Geoff Parker: Stability Doesn’t Come From Ambiguity


The claim that adjusting Treaty clause wording will create decades of instability gets the problem backwards.

New Zealand’s ongoing tension over Treaty principles isn’t caused by too little legal weight—it’s caused by inconsistency and ambiguity across laws. Different statutes use different phrases (“recognise,” “have regard to,” “give effect to”), creating uncertainty about what the Treaty actually requires in practice.

That lack of clarity is exactly what drives litigation, not resolves it.

Standardising wording—such as moving to “take into account”—doesn’t erase Treaty considerations. It clarifies the level of obligation, ensuring decision-makers must genuinely consider Treaty principles without creating open-ended or conflicting duties across every piece of legislation.
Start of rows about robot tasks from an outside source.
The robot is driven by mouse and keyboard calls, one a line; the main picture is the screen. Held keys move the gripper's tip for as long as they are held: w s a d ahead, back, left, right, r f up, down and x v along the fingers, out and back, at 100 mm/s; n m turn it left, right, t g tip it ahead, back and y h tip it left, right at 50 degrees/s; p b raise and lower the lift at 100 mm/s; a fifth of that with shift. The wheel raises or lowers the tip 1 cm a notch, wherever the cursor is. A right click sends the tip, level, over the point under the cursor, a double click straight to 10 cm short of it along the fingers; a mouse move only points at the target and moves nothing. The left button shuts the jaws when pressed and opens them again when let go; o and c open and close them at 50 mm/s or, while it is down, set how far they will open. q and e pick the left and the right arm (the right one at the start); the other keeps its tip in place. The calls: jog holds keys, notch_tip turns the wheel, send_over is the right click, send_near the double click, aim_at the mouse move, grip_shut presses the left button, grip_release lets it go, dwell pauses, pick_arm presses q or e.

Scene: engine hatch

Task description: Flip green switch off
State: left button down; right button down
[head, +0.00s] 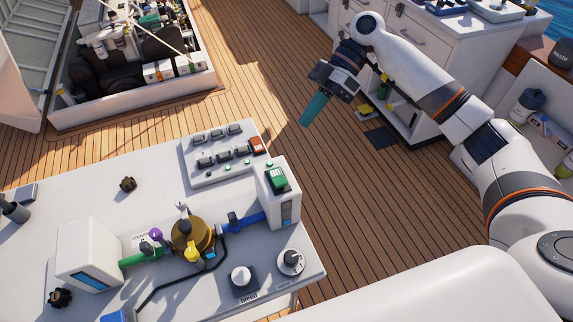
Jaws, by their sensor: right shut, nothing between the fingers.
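The green switch (277,179) is a rocker set on top of a white box (287,200) at the right end of the white console (200,285). Which way the rocker is tipped is too small to tell. My right gripper (313,110) has teal fingers, which are shut with nothing between them. It hangs over the deck, beyond and to the right of the green switch, clear of the console. My left gripper is not in view.
Behind the box stands a switch panel (215,167) with several grey switches and a red switch (257,145). A brass fitting (190,237) and knobs (290,261) are on the console. An open engine hatch (135,95) is upper left. White cabinets (440,50) stand behind my right arm.

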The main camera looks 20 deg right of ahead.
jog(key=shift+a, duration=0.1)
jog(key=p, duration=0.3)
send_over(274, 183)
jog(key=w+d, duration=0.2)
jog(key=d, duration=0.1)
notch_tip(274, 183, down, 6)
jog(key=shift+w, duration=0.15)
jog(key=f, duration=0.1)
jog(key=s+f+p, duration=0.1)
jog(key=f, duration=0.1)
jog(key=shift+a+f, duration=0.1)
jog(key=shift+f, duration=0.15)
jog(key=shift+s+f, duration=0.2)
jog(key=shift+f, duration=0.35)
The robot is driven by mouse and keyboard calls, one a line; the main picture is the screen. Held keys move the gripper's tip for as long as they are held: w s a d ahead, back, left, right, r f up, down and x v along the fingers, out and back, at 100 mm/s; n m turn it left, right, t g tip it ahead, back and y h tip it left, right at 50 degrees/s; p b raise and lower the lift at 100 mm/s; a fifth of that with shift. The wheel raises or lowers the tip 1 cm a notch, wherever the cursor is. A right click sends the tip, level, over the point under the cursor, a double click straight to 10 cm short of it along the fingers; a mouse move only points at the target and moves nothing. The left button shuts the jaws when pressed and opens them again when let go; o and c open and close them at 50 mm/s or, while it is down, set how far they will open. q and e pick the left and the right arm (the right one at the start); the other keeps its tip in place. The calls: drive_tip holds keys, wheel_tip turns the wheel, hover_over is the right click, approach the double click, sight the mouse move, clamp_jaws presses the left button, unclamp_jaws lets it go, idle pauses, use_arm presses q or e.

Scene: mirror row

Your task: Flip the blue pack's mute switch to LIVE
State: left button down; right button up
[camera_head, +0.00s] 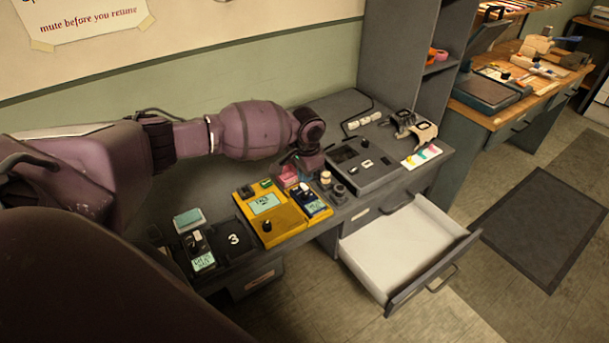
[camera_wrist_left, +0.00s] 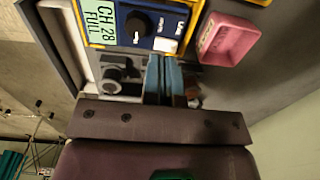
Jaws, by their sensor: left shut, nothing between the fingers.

Importantly, “take into account” is not a loophole for ignoring Māori interests. Under New Zealand administrative law, decision-makers must show they have properly considered relevant factors, or their decisions can be challenged in court. That safeguard remains intact.

The argument also overreaches by linking Treaty clause wording to outcomes like climate resilience and social wellbeing. These depend on policy choices, funding, and execution, not the phrasing of statutory obligations. Strong wording alone does not guarantee effective outcomes—just as weaker wording does not prevent them.

There’s also an assumption that stronger Treaty clauses create stability. In reality, the opposite is often true. Broad, undefined obligations like “give effect to” invite expansive interpretation and legal contest, especially when applied inconsistently across different laws. That fuels the very cycle of challenge and reversal the article warns about.

If the goal is long-term stability, the focus should be on clear, consistent, and democratically accountable legal standards—not continually expanding obligations that vary from one statute to another.

Finally, the suggestion that these changes make Māori—or the wider public—“unsafe” is not supported by evidence. Legal wording adjustments do not remove representation, consultation, or rights. Those are determined by specific policies and institutional frameworks, which remain subject to democratic oversight.

In short: clarity reduces conflict; ambiguity sustains it. If we want fewer legal battles and more durable policy, consistency in Treaty clauses is part of the solution—not the problem.

Geoff Parker is a passionate advocate for equal rights and a colour blind society.